Q : En matière de divorce, le Brexit constitue un premier test. Comment gérer correctement une sortie britannique de l’Union européenne ?
Le risque serait de vouloir rendre la séparation très douloureuse pour le Royaume-Uni, afin que l’exemple britannique serve de repoussoir aux autres pays membres tentés par une sortie. Cela signifierait que le ciment de l’Union européenne est la peur plutôt que la solidarité. Ce serait un très mauvais signal. Les dirigeants européens devront trouver une nouvelle forme d’intégration économique avec les Britanniques, qui correspondra aux exigences de chacun et profitera à tous. Dans le cas contraire, tout le monde sera perdant.
Q : Outre le divorce à l’amiable, vous évoquez la possibilité d’un « euro flexible ». Comment fonctionnerait-il ?

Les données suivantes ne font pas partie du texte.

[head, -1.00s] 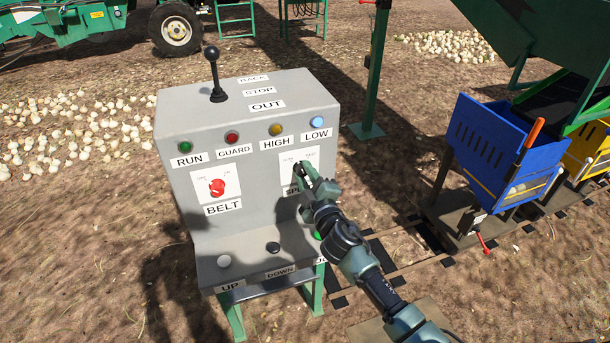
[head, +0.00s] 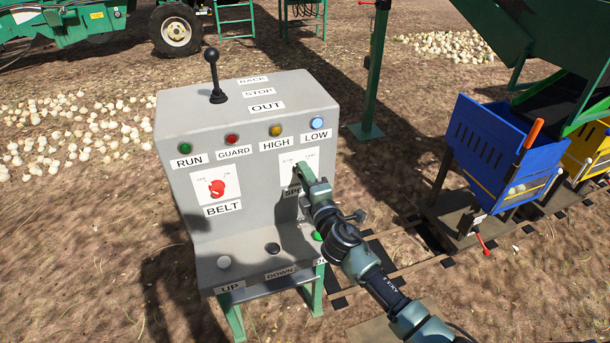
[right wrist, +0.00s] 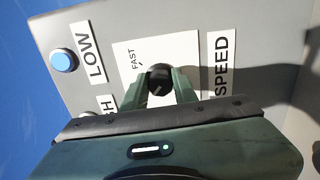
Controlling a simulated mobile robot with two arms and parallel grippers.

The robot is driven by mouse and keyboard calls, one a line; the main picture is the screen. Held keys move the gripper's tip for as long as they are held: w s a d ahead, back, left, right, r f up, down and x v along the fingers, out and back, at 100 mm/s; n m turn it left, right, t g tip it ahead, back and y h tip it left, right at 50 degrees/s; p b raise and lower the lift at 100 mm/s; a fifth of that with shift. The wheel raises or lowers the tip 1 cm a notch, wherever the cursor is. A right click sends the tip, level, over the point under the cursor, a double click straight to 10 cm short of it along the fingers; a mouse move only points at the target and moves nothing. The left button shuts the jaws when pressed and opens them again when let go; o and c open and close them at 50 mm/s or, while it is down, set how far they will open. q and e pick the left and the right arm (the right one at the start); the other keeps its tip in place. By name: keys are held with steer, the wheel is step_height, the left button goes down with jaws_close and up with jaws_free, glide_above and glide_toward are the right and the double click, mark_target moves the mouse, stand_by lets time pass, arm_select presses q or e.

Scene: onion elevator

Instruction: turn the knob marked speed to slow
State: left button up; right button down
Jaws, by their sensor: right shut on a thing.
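The speed knob (right wrist: 159,77) is black and sits on a white plate (right wrist: 185,52) marked FAST, beside the SPEED label (right wrist: 221,65). My right gripper (right wrist: 160,88) is shut on the knob, with a finger on either side of it. In the head view my right gripper (head: 303,172) reaches the right part of the grey control panel (head: 250,185) and hides the knob and part of its label. The slow mark cannot be read in the right wrist view. My left gripper is not in view.
A blue crate (head: 510,150) stands to the right. Onions (head: 70,125) lie on the ground at left.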

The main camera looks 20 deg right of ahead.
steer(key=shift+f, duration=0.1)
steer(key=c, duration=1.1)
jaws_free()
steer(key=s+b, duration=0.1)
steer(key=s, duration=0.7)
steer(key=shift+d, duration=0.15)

L’idée serait de faire une pause au sein de l’union monétaire, afin de prendre le temps d’instaurer les réformes assurant la viabilité de la monnaie unique. D’ici là, deux, trois ou quatre groupes de pays homogènes se créeraient au sein de la zone euro, utilisant un euro différent, avec un taux de change différent. Une fois les réformes adoptées, ils retrouveraient la même monnaie, mais cette fois dans des conditions assurant la prospérité de tous.
Q : Cela ne résoudrait pas tous les problèmes de la zone euro, tels que les excédents courants ou le manque d’investissement de l’Allemagne, souvent pointés du doigt comme une source de déséquilibre. Que faire ?
L’excédent courant allemand signifie qu’en face, un ou plusieurs pays enregistrent un déficit, et c’est une mauvaise chose pour tout le monde. Instaurer une taxe sur les excédents serait une façon d’inciter Berlin à agir en la matière.
Q : Début août, vous avez quitté le comité de transparence du Panama, créé par le pays pour rendre son système financier plus transparent après le scandale des « Panama Papers ». Pourquoi ?
C’est très simple. Moi et l’expert anti-corruption, Mark Pieth, avions demandé une chose au gouvernement panaméen, à savoir que nos rapports d’enquête sur le système financier du pays soient rendus publics. Le gouvernement a refusé. Nous avons donc démissionné. Je doute que la volonté de transparence du président panaméen soit aussi solide qu’il ne l’affiche.